Achieving Reversible Zinc Electrodeposition through a Holistic Interfacial Energy Framework
Abstract
Aqueous zinc (Zn) metal batteries (ZMBs) are promising for grid-scale storage, yet their long-term stability is constrained by interfacial processes at the Zn anode, where dendritic growth and hydrogen evolution originate from coupled transport and reaction events. Although electrolyte and interphase strategies have mitigated individual failure modes, they rarely capture the continuous sequence through which Zn deposition proceeds. Zn growth is governed by an interfacial energy cascade that connects ion transport in the diffusion layer, desolvation, and competitive adsorption within the Helmholtz region, and the nucleation energetics that dictate crystallographic development. Recognizing these steps as energetically linked clarifies how changes in Zn 2+ flux, desolvation barriers, or nucleation landscapes propagate downstream to determine deposit morphology and stability.

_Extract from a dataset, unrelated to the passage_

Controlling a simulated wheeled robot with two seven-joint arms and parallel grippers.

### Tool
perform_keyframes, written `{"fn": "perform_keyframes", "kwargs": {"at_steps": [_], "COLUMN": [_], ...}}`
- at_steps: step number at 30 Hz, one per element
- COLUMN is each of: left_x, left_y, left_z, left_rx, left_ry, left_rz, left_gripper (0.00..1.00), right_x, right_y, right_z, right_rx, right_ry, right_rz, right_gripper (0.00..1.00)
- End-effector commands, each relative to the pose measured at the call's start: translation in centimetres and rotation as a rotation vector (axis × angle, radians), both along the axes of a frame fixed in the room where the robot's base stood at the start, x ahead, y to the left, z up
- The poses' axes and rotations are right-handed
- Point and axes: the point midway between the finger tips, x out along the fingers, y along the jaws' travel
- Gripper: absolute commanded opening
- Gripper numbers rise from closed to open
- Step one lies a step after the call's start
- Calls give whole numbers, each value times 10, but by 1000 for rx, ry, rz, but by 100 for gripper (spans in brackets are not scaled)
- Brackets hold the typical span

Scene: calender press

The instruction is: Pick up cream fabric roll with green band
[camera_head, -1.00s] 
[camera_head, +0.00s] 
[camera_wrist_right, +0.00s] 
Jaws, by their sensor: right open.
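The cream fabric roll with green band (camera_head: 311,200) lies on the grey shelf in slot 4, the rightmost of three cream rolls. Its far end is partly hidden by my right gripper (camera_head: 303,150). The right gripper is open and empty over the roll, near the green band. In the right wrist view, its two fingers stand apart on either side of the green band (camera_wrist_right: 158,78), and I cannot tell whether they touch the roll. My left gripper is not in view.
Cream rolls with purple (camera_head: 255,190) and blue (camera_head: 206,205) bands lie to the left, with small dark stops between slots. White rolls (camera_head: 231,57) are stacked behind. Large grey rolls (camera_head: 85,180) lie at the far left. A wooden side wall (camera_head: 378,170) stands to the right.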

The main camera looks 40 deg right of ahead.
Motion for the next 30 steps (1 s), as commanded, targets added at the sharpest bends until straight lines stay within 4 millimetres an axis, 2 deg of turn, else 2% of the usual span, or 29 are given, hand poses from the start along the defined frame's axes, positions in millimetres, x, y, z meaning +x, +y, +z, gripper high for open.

When these transitions are aligned, Zn evolves toward compact, coherent architectures, and parasitic reactions are substantially reduced. Building on this framework, this review highlights how Zn deposition emerges from a continuous energetic sequence in which diffusionlayer transport reshapes the Zn 2+ /H + arrival hierarchy, the Helmholtz layer governs desolvation and interfacial selectivity, and the nucleation landscape directs crystallographic evolution. Viewing these steps as a coupled cascade provides a unified mechanistic picture of Zn interfacial behavior. We further highlight operando characterization and multiscale modeling techniques that now make this coupling experimentally and computationally accessible, offering actionable principles for designing stable aqueous Zn anodes.